* **Work required**
Everything from the first line of the records below through the line containing "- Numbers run" is to be retyped exactly; leave out the rest.

* **Dataset entries**

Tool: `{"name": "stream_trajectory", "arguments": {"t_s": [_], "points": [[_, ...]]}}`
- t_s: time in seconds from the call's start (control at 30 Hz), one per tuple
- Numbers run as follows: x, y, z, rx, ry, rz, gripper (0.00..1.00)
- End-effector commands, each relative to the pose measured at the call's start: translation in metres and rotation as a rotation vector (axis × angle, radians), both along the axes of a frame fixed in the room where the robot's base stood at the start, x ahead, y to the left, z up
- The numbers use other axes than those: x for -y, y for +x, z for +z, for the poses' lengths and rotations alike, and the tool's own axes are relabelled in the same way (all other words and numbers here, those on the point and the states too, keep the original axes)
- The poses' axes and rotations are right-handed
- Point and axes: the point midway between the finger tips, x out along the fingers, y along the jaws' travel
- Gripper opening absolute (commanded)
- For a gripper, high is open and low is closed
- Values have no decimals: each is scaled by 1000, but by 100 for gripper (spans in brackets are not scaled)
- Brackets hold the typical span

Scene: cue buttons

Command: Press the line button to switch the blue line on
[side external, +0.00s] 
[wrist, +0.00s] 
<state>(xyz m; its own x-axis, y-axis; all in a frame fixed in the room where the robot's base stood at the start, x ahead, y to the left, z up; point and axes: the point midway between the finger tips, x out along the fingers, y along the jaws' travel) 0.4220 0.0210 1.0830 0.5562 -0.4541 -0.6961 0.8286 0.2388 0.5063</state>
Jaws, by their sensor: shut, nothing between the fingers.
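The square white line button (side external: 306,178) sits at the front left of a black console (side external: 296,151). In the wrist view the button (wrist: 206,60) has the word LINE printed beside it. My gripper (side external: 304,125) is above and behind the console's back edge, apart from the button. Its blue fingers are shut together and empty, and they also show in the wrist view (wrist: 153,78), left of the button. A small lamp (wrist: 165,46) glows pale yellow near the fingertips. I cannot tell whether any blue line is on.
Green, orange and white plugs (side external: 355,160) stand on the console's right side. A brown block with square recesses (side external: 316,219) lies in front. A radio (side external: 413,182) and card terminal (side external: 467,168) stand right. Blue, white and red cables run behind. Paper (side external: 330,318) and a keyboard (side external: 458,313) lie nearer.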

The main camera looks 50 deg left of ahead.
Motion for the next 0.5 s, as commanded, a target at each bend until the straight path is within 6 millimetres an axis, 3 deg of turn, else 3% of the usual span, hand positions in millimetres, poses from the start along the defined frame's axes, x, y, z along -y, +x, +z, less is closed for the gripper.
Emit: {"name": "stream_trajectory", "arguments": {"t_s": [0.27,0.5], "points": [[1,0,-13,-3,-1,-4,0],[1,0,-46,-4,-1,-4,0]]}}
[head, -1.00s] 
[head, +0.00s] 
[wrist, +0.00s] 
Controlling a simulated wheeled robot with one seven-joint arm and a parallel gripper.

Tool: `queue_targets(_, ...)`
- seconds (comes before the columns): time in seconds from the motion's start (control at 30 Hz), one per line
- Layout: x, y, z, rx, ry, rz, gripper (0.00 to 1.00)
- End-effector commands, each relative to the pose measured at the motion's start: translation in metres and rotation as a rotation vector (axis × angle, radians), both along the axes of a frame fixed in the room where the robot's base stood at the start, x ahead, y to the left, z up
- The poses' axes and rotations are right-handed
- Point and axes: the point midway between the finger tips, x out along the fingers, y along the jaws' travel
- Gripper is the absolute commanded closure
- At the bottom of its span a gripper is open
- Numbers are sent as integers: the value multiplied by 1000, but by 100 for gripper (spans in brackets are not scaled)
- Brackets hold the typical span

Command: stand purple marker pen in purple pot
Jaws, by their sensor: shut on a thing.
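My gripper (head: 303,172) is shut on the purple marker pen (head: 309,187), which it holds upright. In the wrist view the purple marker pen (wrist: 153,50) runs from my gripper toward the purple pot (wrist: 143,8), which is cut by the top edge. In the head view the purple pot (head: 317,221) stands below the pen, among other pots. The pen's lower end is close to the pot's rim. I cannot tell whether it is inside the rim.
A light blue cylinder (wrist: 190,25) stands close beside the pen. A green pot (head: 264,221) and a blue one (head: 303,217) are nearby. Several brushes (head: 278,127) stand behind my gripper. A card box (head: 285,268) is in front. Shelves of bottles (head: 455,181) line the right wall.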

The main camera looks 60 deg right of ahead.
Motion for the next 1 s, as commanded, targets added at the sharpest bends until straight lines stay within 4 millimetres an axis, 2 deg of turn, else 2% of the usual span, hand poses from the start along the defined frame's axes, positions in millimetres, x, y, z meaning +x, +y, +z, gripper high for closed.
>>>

* **Answer to this exercise**
Tool: `{"name": "stream_trajectory", "arguments": {"t_s": [_], "points": [[_, ...]]}}`
- t_s: time in seconds from the call's start (control at 30 Hz), one per tuple
- Numbers run as follows: x, y, z, rx, ry, rz, gripper (0.00..1.00)

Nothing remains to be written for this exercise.